Addressing reporters at the project called the Soma mine, Prime Minister Recep Tayyip Erdogan said 245 have perished since the fire erupted at 3 p.m. local time, May 13. Authorities added that 363 miners have been rescued, while between 125 and 150 others remain trapped. Owned by Soma Komur Isletmeleri AS, a subsidiary of the Soma Group, the asset lies 298 miles southwest of Istanbul.

Given the fire intensity, “our hopes are fading,” said Energy Minister Taner Yildiz who is overseeing 400 rescuers. The blast occurred during a shift change, leaving 787 miners inside, increasing casualties, said officials; shaft elevators were also useless.
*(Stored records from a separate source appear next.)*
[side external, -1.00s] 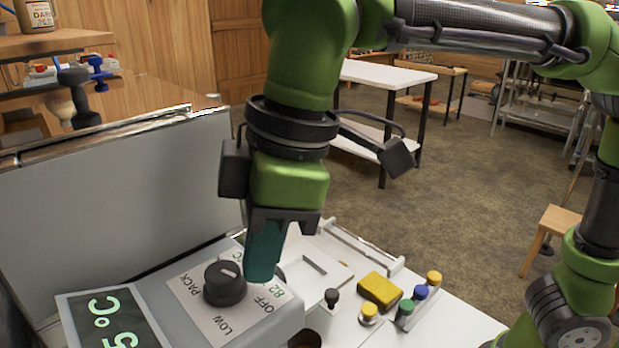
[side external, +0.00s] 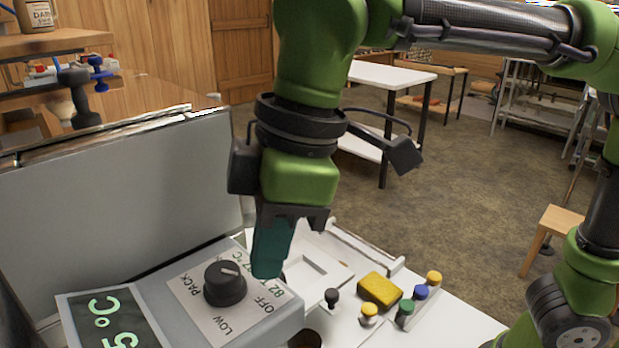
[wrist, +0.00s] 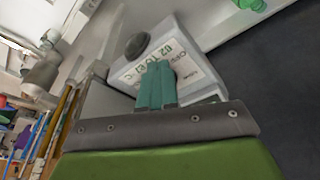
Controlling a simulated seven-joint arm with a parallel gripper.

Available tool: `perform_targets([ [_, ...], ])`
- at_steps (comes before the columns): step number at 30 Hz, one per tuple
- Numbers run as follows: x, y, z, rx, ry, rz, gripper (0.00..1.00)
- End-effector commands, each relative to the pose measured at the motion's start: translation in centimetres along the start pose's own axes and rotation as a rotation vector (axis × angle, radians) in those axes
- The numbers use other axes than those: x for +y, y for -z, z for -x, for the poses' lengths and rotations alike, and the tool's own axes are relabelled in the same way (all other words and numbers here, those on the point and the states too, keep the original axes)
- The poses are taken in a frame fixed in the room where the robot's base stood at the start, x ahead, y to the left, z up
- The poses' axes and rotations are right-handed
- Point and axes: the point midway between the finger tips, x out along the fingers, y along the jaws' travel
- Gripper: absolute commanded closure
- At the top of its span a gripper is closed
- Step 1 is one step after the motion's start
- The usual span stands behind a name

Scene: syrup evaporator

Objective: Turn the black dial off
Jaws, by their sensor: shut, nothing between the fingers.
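The black dial (side external: 225,284) stands on a white label plate (side external: 206,318) on the grey control box. The label reads PACK, LOW and OFF, and the white pointer line on the dial's top lies toward the upper right, away from the word LOW. My gripper (side external: 268,274) is shut and empty, its teal fingers pointing down just right of the dial, beside the OFF text, apart from the dial. Whether the fingertips touch the label is unclear.
A green-lit temperature display (side external: 112,322) is left of the dial. A yellow sponge (side external: 379,290) and several coloured-top bottles stand on the white surface at right. A tall grey panel (side external: 120,190) rises behind the box. Open space lies above the dial.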

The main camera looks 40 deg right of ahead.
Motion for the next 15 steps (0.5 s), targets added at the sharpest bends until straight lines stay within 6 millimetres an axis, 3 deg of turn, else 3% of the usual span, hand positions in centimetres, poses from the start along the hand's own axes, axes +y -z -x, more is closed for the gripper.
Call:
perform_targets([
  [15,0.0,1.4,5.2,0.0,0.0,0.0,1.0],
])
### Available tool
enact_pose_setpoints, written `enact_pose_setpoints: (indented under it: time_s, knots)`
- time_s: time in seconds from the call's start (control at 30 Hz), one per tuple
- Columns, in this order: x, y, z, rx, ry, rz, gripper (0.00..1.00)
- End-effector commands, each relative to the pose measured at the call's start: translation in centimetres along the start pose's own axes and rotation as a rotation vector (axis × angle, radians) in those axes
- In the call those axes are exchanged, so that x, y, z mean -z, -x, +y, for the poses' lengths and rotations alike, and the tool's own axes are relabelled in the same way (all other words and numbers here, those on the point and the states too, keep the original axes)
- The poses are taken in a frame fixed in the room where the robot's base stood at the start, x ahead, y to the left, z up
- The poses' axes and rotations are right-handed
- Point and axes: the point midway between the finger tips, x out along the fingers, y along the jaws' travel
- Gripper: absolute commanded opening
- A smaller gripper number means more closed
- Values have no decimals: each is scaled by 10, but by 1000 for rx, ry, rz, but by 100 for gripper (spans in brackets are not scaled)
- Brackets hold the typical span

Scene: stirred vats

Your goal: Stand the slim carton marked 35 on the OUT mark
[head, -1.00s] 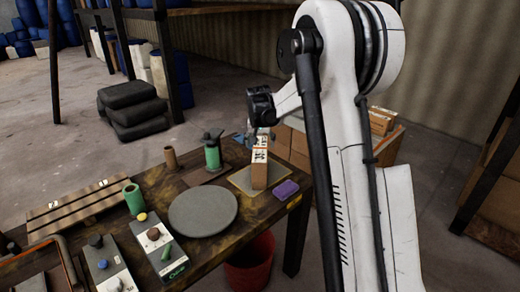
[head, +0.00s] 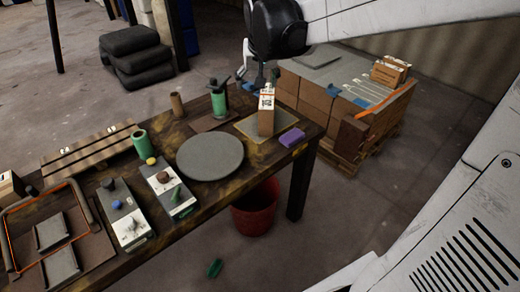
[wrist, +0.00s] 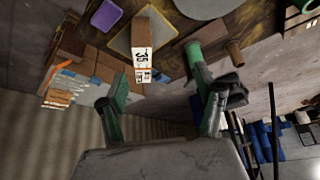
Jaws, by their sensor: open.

Other miners on other levels, however, are trickling out on their own.

In an email message quoted by Bloomberg, officials at the Soma Group said the incident took place despite the “highest safety measures and constant controls” and that an investigation is under way; protests have taken place outside company headquarters in Istanbul.

Although mining accidents are frequent in Turkey, with more than 100 deaths reported since 2003, this incident is approaching the single “highest loss of life,” Yildiz told NTV television; Turkey’s worst mining accident occurred in 1992 when 263 died in a methane explosion at a project near the northwest Black Sea port of Zonguldak, which Soma has run since 2011.

Rescuers may cease operations Thursday if they successfully extinguish the fire, Ali Gul, the chief firefighter of the nearby town of Manisa, said as quoted by NTV.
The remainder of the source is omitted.